Years ago, in rush hour traffic on I-95 South, I got cut off at 75 miles per hour by a commercial delivery truck whose back door was emblazoned with: IF THE TASK IS TOO BIG, YOUR GOD IS TOO SMALL. Over the years, that moment and its message morphed within me into: If the risk is too big, my faith in what is possible is too small. Because the risks I’ve taken have always borne their blessings, even when they have caused me to stumble or seemingly fail. I survived. I still learned, I still grew. I evolved into the next becoming of my self. And I’m still here, still showing up, still wildly intrigued by all that is possible within us and between us. But I don’t know what is possible until I move out to meet it, until I am ready to risk now for what is next possible. And I want to live there, inside of what is possible. Risk, I believe, is worth all of what is possible.
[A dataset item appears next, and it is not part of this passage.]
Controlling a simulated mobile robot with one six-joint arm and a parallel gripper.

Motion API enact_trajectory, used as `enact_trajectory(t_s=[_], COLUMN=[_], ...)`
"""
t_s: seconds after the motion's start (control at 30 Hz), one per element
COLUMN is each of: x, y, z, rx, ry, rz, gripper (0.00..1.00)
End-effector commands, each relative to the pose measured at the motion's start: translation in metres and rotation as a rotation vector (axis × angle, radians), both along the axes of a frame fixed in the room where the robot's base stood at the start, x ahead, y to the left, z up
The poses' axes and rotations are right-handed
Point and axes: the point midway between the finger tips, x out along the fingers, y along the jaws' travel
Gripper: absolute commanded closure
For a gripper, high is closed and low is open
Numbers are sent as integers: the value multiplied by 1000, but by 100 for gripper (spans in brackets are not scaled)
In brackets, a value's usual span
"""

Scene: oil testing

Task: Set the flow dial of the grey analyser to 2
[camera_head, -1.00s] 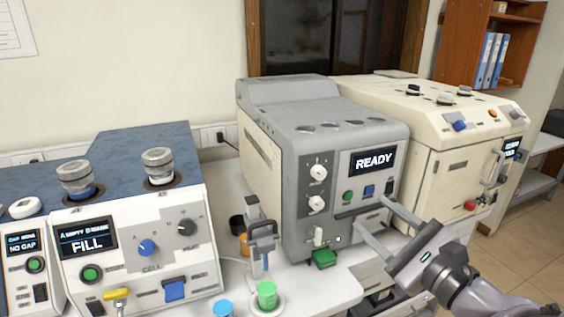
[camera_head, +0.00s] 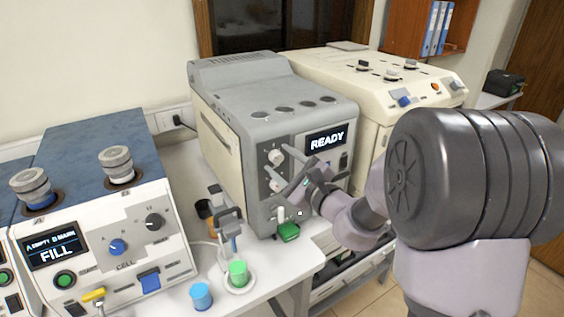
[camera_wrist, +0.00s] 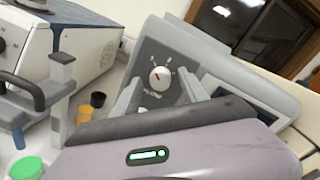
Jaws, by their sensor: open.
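The grey analyser (camera_head: 235,110) stands mid-bench with its display (camera_head: 325,140) reading READY. Its front has two white round dials, an upper one (camera_head: 276,157) and a lower one (camera_head: 277,185). My gripper (camera_head: 276,160) is open in front of this panel, its fingers pointing at the dials. In the wrist view, one white dial (camera_wrist: 160,77) with a red pointer mark shows between the two spread fingers (camera_wrist: 158,82). The fingers appear apart from it.
A blue-topped cell unit (camera_head: 100,190) reading FILL stands left. A cream machine (camera_head: 370,80) stands right, behind my arm. A green-topped cup (camera_head: 238,272), a blue-topped cup (camera_head: 201,295) and a small clamp stand (camera_head: 228,225) are on the bench below the panel.

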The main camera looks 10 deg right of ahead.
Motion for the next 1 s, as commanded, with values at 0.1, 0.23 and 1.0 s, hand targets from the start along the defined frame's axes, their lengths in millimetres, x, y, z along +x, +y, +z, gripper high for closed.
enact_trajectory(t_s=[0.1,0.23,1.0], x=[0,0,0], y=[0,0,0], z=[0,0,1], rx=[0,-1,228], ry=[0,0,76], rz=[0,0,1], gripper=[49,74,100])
Where are you from and how did your background and upbringing impact who you are today?
I had the great benefit of growing up bicoastal, between Philadelphia and Southeastern Pennsylvania and the San Francisco Bay Area of California during the 1970s and 1980s. Although I was born in Philadelphia and spent the majority of my childhood and teenage years in Chester County, Pennsylvania, my family moved to the Bay Area during its cultural revolution in the mid 1970s as my father’s career with the Clorox Company progressed. Both my mother and father were from Philadelphia’s Main Line, from large Catholic families with strong work ethics and deep connections to their respective communities. Both of my parents were divorced when they met in 1971, when divorce was still uncommon, especially in the Irish and Italian Catholic families from which my parents came.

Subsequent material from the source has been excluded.